The Islamic state is led by Abu Omar al-Baghdadi, who holds the title of “emir (prince) of the faithful.”

Sheik Abu Abdul-Rahman al-Falahi was named as the emir’s “first minister,” the spokesman said. Other positions included ministers of information, “prisoners and martyrs,” agriculture and health.

The video came on the heels of a rare public dispute between the coalition and other insurgent groups.

In past week, another Sunni insurgent group, the Islamic Army in Iraq, has issued statements accusing al-Qaida of killing its members and trying to force others to join its ranks. Al-Baghdadi tried to patch up the dispute by issuing a Web audiotape this week calling for unity and promising to punish any of his group’s members who kill other insurgents.

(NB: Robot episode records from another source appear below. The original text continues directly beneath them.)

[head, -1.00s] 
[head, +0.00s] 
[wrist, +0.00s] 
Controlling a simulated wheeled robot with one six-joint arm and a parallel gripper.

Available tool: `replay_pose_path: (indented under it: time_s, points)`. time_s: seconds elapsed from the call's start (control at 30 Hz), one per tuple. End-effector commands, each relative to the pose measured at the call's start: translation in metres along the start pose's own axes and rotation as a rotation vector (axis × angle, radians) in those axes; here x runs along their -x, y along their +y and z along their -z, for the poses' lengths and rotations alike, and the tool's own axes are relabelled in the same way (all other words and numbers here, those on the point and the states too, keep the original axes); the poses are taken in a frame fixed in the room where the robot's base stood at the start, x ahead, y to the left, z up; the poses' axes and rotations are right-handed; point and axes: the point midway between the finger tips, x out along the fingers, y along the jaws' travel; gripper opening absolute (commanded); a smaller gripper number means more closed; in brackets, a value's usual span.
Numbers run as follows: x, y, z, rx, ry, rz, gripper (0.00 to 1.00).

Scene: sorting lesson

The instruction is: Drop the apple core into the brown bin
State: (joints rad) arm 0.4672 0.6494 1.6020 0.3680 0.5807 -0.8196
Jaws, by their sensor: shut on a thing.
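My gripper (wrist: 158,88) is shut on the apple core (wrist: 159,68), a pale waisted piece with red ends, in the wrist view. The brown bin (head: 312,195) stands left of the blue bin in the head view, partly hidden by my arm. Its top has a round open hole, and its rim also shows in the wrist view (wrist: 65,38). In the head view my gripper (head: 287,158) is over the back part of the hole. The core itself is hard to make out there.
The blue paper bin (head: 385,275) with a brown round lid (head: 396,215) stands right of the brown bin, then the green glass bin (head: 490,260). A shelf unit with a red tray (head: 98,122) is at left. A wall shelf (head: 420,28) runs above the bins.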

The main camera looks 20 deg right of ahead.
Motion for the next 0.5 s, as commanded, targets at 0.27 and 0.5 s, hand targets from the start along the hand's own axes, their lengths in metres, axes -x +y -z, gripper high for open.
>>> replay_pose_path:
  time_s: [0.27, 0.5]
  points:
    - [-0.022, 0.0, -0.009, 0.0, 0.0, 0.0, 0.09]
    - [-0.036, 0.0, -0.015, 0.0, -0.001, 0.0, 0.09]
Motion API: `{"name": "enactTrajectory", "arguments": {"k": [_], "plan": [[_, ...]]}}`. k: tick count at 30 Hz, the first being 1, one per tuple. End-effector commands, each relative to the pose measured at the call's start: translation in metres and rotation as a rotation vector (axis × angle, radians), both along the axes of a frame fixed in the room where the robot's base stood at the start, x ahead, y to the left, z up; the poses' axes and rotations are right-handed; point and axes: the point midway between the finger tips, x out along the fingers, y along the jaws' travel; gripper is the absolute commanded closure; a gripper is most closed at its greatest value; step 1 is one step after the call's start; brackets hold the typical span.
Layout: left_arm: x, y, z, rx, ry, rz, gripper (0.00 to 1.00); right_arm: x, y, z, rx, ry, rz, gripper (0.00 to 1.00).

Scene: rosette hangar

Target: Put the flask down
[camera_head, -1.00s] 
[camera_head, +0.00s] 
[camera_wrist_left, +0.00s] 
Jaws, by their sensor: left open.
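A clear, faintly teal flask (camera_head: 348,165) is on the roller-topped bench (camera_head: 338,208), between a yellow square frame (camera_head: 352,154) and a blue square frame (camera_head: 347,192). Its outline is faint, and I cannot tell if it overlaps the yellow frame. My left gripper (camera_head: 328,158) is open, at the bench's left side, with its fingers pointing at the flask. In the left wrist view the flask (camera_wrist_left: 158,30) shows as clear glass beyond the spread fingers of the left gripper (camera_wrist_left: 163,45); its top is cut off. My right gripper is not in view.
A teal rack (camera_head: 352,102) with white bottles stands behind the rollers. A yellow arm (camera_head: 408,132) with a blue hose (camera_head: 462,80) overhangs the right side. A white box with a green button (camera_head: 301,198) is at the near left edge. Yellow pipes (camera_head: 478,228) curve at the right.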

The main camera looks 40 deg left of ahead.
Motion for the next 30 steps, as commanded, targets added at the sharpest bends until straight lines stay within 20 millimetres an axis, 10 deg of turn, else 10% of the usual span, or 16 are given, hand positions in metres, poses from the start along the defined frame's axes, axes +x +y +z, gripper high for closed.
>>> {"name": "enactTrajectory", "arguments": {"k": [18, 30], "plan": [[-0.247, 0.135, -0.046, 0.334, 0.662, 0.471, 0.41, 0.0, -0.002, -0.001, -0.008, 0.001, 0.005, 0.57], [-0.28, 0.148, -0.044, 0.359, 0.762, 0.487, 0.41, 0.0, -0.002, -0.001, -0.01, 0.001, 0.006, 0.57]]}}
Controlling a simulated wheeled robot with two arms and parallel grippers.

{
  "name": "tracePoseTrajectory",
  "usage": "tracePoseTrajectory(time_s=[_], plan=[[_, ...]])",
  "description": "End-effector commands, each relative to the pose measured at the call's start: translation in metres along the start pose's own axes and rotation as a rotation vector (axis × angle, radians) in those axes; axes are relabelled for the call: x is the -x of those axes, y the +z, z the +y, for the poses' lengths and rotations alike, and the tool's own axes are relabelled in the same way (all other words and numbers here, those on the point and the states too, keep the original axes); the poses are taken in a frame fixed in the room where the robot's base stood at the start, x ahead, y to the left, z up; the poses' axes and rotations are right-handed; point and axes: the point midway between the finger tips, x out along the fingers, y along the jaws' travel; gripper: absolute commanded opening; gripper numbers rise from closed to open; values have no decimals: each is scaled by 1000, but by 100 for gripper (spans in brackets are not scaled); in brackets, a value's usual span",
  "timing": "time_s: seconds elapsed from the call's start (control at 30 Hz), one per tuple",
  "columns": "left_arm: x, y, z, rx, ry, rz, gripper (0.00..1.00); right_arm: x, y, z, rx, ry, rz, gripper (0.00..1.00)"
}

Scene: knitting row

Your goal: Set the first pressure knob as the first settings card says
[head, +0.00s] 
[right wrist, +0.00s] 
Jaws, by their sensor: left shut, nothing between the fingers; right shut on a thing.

Al-Qaida in Iraq is blamed for some of the deadliest suicide bombings against Shiite civilians, as well as numerous attacks on U.S. troops and Iraqi soldiers and police. The U.S. military has blamed it for a devastating bombing Wednesday in Baghdad’s Sadriyah market.

The message came after hours after another video from the group showing a masked gunmen walking down a row of men, blindfolded and bound, shooting each in the back of the head.

The video purported to show 20 Iraqi police and soldiers that the Islamic State in Iraq claimed six days earlier to have kidnapped northwest of Baghdad. It had threatened to kill them after 48 hours unless the government freed female prisoners and handed over police accused of rapes in the northern town of Tal Afar.

The Iraqi government has denied that 20 police and soldiers were kidnapped. Interior Ministry spokesman Brig. Gen. Abdul-Karim Khalaf said Thursday that the men in the video could not be identified and said the insurgents may have dressed up civilians to kill them.

“We checked with our commands then and all the troops were accounted for,” Khalaf told The Associated Press. “They are immoral criminals. They have used all criminal methods and we don’t rule out that they executed civilians who they dressed in military uniforms.”